Count how many lines hold the string "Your", and give only that number.
Start Supplied material
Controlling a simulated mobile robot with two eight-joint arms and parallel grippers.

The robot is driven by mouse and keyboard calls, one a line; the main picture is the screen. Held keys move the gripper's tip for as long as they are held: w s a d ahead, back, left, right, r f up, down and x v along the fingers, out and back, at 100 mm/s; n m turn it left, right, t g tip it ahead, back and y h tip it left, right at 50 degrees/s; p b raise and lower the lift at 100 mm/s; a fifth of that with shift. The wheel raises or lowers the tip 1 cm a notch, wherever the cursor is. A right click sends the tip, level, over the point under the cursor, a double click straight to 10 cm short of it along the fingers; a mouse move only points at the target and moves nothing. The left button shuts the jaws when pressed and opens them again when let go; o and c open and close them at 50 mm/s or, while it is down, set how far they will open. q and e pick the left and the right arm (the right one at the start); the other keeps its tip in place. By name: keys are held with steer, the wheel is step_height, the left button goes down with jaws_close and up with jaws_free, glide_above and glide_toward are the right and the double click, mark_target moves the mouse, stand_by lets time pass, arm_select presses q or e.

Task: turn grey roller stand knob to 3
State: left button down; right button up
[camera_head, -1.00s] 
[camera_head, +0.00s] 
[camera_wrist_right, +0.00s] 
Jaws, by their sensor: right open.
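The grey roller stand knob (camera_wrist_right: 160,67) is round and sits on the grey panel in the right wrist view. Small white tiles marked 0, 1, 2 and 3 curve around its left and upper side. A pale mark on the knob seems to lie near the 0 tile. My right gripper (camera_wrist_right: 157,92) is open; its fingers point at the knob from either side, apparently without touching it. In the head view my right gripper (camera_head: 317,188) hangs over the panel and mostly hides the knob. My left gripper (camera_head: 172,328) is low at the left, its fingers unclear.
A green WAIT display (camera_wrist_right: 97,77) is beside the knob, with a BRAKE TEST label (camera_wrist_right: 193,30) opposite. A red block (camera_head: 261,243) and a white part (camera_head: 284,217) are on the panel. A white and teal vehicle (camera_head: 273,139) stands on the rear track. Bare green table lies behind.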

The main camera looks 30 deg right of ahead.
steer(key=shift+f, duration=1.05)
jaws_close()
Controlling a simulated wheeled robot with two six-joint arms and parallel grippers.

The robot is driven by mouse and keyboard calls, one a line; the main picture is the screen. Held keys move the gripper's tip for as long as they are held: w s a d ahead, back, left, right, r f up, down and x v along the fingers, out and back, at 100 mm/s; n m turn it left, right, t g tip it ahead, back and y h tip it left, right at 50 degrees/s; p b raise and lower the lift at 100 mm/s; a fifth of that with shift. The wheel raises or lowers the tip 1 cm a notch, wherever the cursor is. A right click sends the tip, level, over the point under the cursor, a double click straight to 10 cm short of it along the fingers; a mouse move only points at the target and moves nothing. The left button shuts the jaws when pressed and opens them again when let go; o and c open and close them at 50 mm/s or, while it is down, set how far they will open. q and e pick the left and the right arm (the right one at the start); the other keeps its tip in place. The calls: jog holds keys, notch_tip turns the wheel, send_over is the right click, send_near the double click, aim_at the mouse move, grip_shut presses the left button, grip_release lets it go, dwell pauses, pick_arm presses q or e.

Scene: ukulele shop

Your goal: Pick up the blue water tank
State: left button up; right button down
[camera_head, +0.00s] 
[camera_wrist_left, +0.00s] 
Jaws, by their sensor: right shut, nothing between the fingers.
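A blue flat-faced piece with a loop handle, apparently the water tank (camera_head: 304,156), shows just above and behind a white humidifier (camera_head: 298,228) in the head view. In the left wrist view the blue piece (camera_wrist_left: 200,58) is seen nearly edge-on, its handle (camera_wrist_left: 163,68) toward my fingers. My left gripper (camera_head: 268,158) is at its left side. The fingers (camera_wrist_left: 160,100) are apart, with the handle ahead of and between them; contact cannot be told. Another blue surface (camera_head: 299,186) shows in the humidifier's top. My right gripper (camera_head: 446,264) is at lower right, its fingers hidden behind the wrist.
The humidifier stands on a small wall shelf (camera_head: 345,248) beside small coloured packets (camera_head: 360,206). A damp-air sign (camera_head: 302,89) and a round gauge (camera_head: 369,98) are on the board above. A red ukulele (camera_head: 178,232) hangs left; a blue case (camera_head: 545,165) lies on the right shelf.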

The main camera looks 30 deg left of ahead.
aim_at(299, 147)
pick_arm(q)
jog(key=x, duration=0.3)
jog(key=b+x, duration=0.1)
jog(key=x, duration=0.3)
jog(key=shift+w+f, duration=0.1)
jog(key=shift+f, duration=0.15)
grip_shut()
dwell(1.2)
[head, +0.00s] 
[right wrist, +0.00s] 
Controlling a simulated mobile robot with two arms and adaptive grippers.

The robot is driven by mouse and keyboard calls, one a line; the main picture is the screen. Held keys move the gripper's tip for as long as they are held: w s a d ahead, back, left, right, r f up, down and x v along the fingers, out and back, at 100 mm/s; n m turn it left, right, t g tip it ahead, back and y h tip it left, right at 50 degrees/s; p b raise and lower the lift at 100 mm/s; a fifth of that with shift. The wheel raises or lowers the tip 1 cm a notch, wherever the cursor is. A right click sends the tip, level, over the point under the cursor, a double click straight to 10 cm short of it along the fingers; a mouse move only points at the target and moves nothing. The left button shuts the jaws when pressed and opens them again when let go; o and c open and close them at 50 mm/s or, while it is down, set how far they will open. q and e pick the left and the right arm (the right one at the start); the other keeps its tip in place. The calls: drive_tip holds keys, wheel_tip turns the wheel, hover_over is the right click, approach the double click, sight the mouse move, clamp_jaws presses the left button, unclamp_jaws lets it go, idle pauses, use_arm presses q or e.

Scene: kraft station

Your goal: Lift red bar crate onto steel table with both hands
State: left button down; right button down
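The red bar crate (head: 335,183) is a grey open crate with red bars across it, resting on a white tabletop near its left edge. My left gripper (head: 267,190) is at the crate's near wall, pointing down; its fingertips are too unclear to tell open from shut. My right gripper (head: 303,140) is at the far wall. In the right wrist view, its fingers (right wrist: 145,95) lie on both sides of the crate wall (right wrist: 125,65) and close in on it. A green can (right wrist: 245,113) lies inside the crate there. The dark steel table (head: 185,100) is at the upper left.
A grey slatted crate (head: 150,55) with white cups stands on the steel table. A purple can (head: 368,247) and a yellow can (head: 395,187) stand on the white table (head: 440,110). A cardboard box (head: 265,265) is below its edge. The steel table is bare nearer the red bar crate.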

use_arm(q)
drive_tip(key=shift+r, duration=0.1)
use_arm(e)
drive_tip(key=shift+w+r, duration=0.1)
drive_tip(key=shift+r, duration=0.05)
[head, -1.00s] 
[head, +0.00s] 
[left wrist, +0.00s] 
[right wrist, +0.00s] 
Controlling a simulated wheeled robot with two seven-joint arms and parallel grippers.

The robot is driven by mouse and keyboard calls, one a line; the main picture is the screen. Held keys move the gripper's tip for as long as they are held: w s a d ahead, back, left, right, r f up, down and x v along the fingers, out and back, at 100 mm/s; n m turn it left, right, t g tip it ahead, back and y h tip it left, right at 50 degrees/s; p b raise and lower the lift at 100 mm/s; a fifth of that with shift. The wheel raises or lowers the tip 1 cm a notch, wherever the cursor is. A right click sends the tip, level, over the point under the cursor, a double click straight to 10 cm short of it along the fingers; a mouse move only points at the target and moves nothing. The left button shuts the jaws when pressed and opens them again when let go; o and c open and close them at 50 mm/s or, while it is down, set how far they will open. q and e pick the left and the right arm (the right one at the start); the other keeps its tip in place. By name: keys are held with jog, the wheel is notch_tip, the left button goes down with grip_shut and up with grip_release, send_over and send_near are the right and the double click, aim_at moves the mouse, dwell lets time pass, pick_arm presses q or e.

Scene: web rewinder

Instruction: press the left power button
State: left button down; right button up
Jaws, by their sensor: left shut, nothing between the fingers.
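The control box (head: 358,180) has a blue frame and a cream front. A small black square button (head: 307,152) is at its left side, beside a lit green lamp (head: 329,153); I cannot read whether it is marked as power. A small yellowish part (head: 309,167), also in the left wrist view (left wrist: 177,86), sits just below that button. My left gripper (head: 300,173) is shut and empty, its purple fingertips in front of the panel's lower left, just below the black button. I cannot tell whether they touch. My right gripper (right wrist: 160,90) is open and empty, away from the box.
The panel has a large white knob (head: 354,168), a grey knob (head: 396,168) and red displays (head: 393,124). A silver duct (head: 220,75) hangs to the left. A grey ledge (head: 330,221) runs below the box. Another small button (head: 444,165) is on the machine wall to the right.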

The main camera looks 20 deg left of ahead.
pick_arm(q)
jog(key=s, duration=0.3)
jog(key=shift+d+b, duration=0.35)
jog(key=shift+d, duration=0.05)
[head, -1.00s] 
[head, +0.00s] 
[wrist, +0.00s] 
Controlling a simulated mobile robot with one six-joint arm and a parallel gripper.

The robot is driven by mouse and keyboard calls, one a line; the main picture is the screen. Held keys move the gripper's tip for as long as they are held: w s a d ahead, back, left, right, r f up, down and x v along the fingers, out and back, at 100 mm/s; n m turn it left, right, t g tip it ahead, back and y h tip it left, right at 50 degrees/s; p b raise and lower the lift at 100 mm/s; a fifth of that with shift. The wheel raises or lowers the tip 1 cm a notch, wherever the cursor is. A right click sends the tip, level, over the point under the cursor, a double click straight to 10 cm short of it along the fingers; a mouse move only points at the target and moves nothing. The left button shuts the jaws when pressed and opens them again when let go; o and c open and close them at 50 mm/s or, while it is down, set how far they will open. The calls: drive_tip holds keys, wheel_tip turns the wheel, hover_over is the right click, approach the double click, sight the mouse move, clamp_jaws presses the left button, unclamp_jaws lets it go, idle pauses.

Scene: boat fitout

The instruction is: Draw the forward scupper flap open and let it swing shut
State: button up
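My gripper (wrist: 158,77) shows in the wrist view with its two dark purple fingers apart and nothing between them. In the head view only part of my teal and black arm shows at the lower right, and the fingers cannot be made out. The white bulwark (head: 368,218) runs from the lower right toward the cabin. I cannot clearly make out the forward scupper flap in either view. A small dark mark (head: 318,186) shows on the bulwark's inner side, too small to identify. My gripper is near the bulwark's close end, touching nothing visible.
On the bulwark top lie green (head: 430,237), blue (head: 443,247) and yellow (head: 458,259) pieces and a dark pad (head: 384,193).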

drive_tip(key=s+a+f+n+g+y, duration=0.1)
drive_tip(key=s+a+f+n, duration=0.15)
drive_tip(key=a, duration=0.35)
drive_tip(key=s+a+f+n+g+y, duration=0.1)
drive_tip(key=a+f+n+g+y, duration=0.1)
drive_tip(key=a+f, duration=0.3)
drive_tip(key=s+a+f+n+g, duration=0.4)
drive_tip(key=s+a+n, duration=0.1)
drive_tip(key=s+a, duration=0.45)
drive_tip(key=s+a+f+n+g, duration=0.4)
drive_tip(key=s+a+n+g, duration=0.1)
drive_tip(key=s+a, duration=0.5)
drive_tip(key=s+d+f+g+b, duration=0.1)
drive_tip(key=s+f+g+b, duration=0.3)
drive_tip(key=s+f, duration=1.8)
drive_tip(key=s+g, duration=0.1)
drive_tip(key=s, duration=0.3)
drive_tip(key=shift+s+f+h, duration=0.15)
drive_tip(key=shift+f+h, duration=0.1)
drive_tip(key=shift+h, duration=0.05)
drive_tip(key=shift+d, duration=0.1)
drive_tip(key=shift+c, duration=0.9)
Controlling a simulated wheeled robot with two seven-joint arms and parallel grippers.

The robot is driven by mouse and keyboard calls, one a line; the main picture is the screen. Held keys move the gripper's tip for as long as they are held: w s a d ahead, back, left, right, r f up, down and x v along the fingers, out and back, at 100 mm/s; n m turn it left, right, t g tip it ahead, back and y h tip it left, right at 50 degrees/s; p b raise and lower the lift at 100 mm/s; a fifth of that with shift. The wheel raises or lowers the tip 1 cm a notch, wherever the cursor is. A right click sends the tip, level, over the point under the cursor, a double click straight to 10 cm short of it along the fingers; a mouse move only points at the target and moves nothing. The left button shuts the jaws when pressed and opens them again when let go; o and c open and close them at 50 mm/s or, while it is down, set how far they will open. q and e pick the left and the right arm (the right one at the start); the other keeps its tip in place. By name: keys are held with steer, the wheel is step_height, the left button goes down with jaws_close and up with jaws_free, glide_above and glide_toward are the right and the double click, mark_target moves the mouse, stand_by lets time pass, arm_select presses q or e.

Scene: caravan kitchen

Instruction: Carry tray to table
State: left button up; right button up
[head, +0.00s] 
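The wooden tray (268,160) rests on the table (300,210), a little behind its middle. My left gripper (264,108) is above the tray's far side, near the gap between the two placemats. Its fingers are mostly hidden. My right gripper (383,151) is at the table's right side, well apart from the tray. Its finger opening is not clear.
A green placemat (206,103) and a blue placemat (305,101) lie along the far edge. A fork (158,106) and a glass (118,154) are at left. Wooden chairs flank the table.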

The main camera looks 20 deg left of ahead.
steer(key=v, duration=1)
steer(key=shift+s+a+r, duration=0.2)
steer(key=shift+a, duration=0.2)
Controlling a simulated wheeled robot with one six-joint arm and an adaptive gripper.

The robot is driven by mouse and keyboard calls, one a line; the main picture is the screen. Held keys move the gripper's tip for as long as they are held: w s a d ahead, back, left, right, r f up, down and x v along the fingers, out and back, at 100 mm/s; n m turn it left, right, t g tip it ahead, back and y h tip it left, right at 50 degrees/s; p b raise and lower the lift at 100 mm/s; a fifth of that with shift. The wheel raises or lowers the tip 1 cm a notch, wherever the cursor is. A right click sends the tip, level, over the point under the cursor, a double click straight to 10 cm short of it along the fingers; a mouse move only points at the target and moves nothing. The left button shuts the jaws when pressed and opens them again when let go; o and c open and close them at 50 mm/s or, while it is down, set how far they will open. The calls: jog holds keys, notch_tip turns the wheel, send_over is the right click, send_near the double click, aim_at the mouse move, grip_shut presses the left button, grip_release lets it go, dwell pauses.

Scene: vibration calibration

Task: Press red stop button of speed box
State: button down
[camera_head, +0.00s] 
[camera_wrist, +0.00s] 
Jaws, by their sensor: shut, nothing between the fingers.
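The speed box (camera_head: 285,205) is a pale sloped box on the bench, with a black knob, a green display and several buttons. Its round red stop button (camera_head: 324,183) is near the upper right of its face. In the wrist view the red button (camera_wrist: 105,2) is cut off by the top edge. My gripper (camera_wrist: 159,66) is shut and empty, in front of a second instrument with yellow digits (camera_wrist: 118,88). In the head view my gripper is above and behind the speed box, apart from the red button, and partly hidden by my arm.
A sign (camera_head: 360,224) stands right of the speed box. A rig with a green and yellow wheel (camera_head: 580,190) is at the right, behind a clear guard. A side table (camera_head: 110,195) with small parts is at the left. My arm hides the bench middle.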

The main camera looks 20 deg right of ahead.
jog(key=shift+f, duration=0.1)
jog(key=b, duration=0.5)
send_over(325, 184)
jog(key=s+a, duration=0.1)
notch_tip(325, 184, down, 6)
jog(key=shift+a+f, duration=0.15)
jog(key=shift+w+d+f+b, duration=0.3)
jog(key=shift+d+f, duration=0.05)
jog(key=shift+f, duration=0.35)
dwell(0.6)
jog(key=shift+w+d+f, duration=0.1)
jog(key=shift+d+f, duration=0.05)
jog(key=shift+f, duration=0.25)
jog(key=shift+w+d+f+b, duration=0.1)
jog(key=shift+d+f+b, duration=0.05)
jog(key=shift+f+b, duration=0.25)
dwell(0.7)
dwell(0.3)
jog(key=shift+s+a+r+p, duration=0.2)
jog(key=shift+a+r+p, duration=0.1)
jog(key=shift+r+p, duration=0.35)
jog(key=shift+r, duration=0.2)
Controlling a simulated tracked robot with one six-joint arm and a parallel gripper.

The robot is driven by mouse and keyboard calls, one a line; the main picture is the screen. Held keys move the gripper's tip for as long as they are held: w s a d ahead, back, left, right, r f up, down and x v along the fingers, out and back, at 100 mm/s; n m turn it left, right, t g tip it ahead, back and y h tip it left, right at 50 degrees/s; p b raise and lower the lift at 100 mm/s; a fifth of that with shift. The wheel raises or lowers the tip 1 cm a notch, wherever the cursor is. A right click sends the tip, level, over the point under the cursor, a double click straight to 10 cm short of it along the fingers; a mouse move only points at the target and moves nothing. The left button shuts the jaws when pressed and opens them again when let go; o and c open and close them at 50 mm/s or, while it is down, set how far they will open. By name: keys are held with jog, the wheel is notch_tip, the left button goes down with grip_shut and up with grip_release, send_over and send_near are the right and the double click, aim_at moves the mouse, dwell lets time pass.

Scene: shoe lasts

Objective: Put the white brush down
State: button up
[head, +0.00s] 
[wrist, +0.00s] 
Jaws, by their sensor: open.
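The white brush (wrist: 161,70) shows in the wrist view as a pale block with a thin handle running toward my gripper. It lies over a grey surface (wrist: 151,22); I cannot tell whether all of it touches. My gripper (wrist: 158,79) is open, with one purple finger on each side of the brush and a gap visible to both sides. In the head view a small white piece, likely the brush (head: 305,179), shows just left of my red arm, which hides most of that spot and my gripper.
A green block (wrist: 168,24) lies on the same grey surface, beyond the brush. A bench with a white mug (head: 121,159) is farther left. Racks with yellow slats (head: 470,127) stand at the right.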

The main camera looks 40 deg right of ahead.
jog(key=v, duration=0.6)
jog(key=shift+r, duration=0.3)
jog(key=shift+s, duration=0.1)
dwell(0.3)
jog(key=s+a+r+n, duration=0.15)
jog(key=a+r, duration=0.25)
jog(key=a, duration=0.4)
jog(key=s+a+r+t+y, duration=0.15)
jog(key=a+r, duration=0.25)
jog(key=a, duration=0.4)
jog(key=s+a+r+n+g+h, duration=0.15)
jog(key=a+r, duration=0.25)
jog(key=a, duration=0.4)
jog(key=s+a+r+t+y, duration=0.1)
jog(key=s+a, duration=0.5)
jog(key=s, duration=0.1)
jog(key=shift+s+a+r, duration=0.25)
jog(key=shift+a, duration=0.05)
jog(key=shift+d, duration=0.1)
End Supplied material
- _Exercise output_
2